According to Fr. James Dahlinger, S.J., Francis’ ideologies fall right in line with what the church’s teachings have been for hundreds of years; yet his spontaneous style of delivery is what’s changing the tone.

“The only difference between Pope Francis and the other popes on these issues is that he has spoken out [to] these groups in warm and affirming ways,” Dahlinger explained. “But in this, he has just followed the ordinary, affirming teachings of Christian doctrine. There is nothing new.”

“Pope Francis is actually representing authentic church teaching in what he says,” McCallum said, agreeing. “I applaud his pastoral and caring approach.”

Many other Jesuits on campus have also said that Pope Francis’ change of the game in the Vatican has inspired them to do the same on a smaller scale at the heights.

“A lot of what he’s saying, I think are things that are consistent with the values of Le Moyne,” Bucki said. “So we’re kind of in sync with our ways of thinking. Le Moyne is a Catholic school, but in a welcoming and accepting sense. His way of thinking is a lot of what we’re about.”
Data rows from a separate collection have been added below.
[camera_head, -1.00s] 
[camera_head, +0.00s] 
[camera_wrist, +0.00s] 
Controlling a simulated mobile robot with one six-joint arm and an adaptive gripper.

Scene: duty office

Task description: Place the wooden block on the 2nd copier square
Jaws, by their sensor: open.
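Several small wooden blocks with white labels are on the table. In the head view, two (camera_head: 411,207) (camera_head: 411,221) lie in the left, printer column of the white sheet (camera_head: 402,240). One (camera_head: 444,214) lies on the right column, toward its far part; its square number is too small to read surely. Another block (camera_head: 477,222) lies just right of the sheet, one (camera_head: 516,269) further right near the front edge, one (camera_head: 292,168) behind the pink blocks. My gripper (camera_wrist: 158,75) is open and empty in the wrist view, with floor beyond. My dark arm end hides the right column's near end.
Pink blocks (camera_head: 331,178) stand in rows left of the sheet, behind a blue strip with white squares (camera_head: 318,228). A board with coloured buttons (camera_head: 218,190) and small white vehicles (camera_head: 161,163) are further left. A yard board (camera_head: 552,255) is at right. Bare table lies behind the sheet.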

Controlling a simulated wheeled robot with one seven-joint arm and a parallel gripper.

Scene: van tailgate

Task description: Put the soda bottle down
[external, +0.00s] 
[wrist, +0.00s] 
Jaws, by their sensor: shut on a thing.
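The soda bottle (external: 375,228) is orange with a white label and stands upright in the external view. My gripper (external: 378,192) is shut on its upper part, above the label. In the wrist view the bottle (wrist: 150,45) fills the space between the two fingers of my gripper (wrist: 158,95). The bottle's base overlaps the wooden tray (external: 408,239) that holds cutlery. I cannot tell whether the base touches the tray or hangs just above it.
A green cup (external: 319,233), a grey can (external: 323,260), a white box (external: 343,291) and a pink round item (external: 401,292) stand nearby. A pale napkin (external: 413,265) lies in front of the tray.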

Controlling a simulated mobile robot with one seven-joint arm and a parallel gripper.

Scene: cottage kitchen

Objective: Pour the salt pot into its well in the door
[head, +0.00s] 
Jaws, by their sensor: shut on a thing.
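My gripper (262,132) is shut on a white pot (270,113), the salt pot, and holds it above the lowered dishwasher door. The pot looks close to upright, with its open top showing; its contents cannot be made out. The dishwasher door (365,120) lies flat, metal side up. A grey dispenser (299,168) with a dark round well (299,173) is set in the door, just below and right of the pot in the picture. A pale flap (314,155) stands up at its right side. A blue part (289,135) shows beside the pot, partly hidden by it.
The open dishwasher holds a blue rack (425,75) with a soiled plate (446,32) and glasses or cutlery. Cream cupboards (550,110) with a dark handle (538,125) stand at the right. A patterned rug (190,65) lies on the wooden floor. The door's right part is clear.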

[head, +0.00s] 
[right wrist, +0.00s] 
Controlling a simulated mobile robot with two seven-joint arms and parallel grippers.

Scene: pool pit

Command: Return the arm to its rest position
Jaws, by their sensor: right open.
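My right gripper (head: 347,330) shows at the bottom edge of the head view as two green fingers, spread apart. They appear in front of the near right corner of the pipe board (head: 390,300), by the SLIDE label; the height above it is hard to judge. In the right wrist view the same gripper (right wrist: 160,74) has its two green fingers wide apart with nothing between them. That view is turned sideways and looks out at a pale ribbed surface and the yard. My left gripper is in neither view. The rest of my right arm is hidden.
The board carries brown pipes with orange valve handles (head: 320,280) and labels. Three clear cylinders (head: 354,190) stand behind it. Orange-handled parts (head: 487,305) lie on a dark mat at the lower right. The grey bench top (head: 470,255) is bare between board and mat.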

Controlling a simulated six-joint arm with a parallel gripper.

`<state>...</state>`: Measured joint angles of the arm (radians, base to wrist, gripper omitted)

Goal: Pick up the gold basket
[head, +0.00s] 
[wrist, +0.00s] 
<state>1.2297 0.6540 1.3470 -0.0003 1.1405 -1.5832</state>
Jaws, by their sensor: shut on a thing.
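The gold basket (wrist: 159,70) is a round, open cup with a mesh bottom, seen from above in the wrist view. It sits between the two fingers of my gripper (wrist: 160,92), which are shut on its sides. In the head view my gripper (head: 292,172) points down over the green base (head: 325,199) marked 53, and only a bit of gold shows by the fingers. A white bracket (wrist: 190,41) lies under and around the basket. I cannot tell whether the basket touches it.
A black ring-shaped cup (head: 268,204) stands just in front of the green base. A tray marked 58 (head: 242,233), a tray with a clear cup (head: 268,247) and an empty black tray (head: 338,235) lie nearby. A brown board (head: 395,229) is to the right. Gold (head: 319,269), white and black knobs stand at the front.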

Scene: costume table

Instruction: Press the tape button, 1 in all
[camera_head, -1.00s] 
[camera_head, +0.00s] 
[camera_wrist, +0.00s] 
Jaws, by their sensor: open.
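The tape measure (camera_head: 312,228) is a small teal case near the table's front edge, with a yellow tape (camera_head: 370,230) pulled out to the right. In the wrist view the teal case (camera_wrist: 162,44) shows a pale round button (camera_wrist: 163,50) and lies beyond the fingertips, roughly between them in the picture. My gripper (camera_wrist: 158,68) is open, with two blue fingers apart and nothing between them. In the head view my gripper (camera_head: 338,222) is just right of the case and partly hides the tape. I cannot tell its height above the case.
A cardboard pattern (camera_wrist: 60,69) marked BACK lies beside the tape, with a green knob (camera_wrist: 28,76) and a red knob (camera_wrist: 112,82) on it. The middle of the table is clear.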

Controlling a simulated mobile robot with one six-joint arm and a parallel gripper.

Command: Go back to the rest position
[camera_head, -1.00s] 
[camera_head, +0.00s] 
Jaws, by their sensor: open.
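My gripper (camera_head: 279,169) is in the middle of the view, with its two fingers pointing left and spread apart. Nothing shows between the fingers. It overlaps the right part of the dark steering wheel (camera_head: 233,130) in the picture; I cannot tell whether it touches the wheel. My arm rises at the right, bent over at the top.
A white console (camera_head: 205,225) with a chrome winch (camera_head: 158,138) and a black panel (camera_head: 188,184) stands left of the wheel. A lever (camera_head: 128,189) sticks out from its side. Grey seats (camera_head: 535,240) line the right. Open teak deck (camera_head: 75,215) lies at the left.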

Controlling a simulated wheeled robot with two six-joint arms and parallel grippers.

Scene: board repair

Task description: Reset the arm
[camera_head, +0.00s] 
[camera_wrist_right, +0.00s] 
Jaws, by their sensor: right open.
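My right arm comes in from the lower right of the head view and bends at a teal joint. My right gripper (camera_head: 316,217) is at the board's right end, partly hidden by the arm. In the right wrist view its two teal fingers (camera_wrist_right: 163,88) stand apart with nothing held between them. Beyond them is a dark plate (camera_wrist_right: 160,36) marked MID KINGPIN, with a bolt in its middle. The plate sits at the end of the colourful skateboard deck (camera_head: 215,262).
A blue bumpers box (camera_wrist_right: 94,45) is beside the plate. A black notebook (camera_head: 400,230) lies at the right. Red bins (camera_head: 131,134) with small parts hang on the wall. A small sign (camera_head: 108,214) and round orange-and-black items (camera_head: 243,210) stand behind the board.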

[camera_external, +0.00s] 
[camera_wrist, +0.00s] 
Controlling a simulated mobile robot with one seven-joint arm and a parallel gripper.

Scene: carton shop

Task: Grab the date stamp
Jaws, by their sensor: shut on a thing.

“Pope Francis’ style of service is undoubtedly inspired by the spirituality of St. Ignatius Loyola, who concludes his greatest work, The Spiritual Exercises, with the appeal to pray for the grace ‘to love and to serve in all things,’” Maldari said. “I see my role as a Jesuit to do the same thing: to love and to serve, in whatever I do.  The pope understands leadership as humble service, which very much encourages me.  I see Le Moyne College as participating in that service.”

“I’ve always felt privileged to live and serve as a Jesuit,” McCallum added. “And if possible, Pope Francis inspires me to feel this even more deeply.”

Moving forward to his next six months and beyond, many Jesuits on campus say they can’t wait to see how he reforms the Vatican. Others are looking forward to his change of vision becoming a change of substance. But for most, what excites them most about the future for Pope Francis is his spreading the powerful teachings of Christianity and his specific Jesuit approach to the world.